Monday, 6 June 2011

Hidden London: human fat for sale

Reporting plans by Sir David Attenborough - 'the most trusted person in Britain ' - to develop the abandoned pub next door to his home in Richmond, Surrey, the Daily Mail fails to mention the property's grisly link to a notorious crime. The 'Barnes mystery' attracted attention when human body parts were found in a box in the Thames - eventually the trail led to a disaffected, alcoholic maid, Kate Webster, who was hanged for killing her mistress.

Webster went to work for Julia Thomas at 2 Vine Cottages, Park Road, Richmond, in January 1897. Webster had been in and out of prison over the years and though she and Mrs Thomas initially got on well, their relationship soon deteriorated. In a row after drinking, Webster is said to have attacked her employer and strangled her; the maid then chopped up Mrs Thomas's body and boiled many of the parts.

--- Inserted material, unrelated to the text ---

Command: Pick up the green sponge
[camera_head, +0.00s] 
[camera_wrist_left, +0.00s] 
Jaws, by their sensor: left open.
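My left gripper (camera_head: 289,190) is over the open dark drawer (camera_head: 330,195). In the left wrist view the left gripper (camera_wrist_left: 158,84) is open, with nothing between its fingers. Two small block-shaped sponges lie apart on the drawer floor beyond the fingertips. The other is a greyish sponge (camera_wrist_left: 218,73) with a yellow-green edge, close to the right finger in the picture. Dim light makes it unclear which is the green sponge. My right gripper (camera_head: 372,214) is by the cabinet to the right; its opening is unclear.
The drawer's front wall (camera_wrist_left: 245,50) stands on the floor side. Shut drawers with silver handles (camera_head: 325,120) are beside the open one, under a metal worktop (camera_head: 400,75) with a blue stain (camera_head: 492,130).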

She disposed of some in a box from Hammersmith Bridge - a coal man who found it the next morning reported his discovery at Barnes police station, hence the crime's popular nickname. In an even more grim development, Webster is said to have sold the human body fat at the Hole in the Wall pub on Park Road for use as dripping.

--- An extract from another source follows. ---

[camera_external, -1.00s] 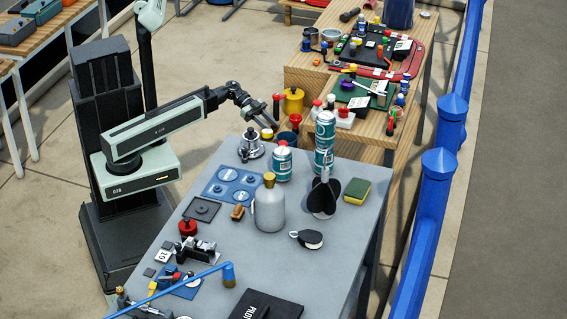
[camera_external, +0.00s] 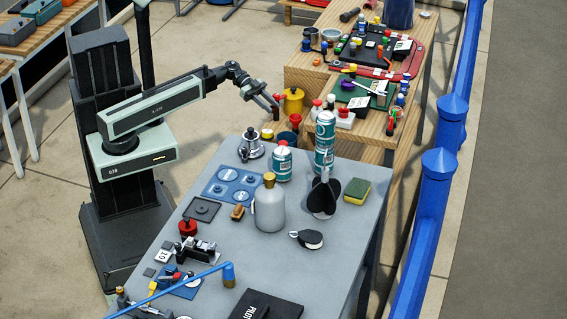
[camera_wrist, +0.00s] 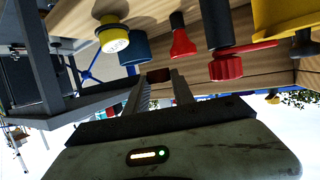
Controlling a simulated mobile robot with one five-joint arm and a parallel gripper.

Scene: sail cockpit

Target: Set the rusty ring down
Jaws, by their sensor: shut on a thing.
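My gripper (camera_external: 272,105) is raised in the air beyond the far end of the grey table, near the wooden benches. In the wrist view my gripper (camera_wrist: 159,84) is shut on a small, dark reddish-brown piece, the rusty ring (camera_wrist: 158,75), held at the fingertips. Only its edge shows there, so its ring shape is hard to make out. In the outside view it is too small to tell clearly. It appears apart from any surface.
The grey table (camera_external: 215,285) holds a grey bottle (camera_external: 269,210), stacked teal cans (camera_external: 324,145) and a sponge (camera_external: 357,191). A yellow pot (camera_external: 292,103) stands close to my gripper. The wooden benches (camera_external: 300,75) are crowded. A blue railing (camera_external: 437,185) runs along the right.

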The ensuing trial was complicated by the lack of Mrs Thomas's head but a recent news story reveals a human skull was found during work to redevelop the Hole in the Wall as part of David Attenborough's home. Unfortunately, I can't find confirmation that this was the missing piece of the widow's body, though Attenborough has received permission to turn the former pub's beer garden into a 'wildlife haven'.

UPDATE On 5 July it was confirmed that the skull belonged to Julia Thomas.